Cuantos invoquen el nombre del Señor se salvarán. Porque en el monte de Sión y en Jerusalén quedará un resto; como lo ha prometido el Señor a los supervivientes que él llamó.»
Último juicio y felicidad eterna
Jl 4,1-3.9-21
Así dice el Señor:
«¡Atención!, en aquellos días, en aquel momento, cuando cambie la suerte de Judá y Jerusalén, reuniré a todas las naciones y las haré bajar al valle de Josafat: allí las juzgaré por sus delitos contra mi pueblo y heredad; porque dispersaron a Israel por las naciones, se repartieron mi tierra, se sortearon a mi pueblo, cambiaban un muchacho por una ramera, vendían una ramera por unos tragos de vino.
Proclamadlo a las gentes, declarad la guerra santa; alistad soldados, vengan y lleguen todos los hombres de armas. Fundid los arados para espadas, las podaderas para lanzas; que diga el cobarde: "Me siento soldado." Venid presurosas, naciones vecinas, reuníos: el Señor llevará allá a sus guerreros.
Alerta, vengan las naciones al valle de Josafat: allí me sentaré a juzgar a las naciones vecinas. Mano a la hoz, madura está la mies; venid y pisad, lleno está el lagar. Rebosan las cubas, porque abunda su maldad. Turbas y turbas en el valle de la Decisión, se acerca el día del Señor en el valle de la Decisión.
El sol y la luna se oscurecen, las estrellas retiran su resplandor. El Señor ruge desde Sión, desde Jerusalén alza la voz, tiemblan cielo y tierra. El Señor protege a su pueblo, auxilia a los hijos de Israel.
Sabréis que yo soy el Señor, vuestro Dios, que habita en Sión, mi monte santo. Jerusalén será santa, y no pasarán por ella extranjeros.

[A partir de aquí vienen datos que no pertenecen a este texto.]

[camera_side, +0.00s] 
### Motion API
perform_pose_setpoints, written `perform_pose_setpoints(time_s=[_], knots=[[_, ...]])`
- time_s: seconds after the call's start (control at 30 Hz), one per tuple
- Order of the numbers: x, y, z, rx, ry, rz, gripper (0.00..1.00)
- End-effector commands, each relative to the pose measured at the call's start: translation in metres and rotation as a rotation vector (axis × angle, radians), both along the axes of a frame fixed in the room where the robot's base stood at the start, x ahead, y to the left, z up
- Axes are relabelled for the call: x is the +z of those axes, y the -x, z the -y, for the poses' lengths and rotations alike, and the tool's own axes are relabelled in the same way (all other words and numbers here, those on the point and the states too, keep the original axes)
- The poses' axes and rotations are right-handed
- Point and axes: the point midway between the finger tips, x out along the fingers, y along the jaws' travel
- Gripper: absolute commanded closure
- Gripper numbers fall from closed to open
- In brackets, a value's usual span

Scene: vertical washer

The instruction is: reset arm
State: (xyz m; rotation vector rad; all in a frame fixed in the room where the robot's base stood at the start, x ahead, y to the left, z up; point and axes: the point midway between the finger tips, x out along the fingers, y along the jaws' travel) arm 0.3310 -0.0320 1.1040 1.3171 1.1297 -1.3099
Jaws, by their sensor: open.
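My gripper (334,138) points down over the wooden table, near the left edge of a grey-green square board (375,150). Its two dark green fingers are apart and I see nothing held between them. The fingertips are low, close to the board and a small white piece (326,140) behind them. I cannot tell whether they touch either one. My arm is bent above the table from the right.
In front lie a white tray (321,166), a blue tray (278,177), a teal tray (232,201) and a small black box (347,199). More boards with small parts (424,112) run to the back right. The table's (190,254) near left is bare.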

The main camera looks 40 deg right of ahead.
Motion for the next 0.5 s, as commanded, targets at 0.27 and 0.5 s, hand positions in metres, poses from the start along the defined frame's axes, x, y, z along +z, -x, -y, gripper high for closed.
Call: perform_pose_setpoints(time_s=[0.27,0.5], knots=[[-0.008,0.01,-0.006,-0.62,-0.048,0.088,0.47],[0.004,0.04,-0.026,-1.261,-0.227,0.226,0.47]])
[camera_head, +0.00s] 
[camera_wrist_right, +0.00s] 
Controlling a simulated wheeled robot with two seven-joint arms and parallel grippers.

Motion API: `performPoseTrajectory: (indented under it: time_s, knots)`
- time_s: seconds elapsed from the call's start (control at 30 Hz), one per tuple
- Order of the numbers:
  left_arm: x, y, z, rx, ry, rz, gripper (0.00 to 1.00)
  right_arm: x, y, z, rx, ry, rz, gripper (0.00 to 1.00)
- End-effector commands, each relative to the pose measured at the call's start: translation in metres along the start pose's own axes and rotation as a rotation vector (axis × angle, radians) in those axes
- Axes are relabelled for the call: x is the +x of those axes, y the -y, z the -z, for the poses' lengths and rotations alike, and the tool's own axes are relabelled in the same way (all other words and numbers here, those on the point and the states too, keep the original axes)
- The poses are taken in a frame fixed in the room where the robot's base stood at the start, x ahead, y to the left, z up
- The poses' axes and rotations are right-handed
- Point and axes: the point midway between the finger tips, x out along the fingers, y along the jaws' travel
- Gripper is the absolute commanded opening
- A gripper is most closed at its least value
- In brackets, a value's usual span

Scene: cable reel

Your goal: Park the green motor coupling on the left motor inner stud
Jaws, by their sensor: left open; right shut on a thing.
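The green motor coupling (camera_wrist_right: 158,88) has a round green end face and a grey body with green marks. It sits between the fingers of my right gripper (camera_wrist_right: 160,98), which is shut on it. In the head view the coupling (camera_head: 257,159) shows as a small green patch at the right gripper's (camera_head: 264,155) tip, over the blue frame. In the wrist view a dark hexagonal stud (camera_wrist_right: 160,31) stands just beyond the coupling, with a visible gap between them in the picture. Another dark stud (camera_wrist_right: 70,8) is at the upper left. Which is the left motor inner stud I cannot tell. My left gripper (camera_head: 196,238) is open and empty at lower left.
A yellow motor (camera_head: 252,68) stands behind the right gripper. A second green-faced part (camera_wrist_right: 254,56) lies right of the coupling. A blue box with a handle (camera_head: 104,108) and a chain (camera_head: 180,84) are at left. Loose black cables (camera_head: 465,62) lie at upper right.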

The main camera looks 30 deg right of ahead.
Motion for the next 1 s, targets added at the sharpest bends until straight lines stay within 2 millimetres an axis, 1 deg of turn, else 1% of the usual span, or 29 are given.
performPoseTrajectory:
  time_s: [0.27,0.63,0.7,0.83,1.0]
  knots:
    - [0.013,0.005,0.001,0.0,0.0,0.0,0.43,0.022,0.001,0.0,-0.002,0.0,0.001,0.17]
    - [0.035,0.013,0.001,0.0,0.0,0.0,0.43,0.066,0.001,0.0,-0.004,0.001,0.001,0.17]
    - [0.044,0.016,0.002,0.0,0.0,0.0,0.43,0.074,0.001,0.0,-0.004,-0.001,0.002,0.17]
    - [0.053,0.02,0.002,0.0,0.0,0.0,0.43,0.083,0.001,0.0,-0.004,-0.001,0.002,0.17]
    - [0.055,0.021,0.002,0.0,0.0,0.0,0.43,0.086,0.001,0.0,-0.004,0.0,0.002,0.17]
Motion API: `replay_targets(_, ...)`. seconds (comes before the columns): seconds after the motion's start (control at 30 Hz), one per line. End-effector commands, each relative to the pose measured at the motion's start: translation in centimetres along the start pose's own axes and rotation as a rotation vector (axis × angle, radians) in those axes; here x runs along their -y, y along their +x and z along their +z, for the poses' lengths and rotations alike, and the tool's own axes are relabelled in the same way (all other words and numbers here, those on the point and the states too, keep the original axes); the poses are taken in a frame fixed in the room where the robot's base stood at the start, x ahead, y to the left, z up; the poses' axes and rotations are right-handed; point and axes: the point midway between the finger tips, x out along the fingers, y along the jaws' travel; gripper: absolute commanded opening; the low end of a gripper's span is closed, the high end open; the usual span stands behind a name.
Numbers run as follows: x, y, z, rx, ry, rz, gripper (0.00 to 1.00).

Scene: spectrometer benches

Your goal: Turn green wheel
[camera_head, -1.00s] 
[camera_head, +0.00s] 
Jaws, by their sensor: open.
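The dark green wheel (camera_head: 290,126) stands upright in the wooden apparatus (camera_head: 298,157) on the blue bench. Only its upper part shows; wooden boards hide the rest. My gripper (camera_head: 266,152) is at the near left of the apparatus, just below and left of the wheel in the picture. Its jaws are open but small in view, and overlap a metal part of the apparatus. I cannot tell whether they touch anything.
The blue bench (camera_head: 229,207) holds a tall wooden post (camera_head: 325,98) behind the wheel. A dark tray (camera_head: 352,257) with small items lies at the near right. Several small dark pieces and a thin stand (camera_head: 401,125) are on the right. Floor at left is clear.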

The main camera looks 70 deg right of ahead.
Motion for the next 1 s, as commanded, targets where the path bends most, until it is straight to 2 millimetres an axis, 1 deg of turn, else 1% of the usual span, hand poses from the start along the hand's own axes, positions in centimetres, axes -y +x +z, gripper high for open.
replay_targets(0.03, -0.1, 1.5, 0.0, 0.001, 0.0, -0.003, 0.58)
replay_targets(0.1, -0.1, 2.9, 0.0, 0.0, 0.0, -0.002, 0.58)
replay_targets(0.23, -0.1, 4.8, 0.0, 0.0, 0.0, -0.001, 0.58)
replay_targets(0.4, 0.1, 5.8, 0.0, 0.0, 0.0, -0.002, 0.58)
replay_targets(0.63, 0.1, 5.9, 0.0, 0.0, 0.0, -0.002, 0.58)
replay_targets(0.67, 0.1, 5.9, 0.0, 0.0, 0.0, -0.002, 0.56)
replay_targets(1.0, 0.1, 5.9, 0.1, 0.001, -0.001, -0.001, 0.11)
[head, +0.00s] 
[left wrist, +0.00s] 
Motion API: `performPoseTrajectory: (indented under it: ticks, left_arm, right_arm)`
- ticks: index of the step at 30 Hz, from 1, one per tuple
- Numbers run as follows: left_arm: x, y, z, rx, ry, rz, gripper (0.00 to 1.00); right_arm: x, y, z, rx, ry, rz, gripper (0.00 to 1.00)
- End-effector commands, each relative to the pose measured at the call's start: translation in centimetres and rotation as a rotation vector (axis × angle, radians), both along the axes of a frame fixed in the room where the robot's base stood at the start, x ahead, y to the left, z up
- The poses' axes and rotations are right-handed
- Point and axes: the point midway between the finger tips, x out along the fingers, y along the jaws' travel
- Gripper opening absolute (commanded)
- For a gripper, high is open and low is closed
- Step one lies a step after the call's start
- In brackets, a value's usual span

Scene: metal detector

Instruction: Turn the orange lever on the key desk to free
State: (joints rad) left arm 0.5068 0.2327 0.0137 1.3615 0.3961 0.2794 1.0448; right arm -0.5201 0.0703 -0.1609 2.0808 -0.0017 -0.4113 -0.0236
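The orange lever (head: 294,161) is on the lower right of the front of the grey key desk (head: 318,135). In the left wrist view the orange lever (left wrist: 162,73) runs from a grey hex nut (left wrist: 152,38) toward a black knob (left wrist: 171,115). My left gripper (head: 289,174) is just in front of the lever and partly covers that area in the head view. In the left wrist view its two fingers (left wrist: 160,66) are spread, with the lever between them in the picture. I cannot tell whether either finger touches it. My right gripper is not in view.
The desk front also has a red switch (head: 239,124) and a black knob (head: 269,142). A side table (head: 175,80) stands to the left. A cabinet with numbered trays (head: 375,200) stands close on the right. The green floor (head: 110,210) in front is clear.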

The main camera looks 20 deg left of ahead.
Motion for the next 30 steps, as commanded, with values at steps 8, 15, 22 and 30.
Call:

Aquel día, los montes manarán vino, los collados se desharán en leche, las acequias de Judá irán llenas de agua, brotará un manantial del templo del Señor, y engrosará el torrente de las Acacias. Egipto será un desierto, Edom se volverá árida estepa, porque oprimieron a los judíos, derramaron sangre inocente en su país. Pero Judá estará habitada por siempre, Jerusalén, de generación en generación. Vengará su sangre, no quedará impune, y el Señor habitará en Sión.»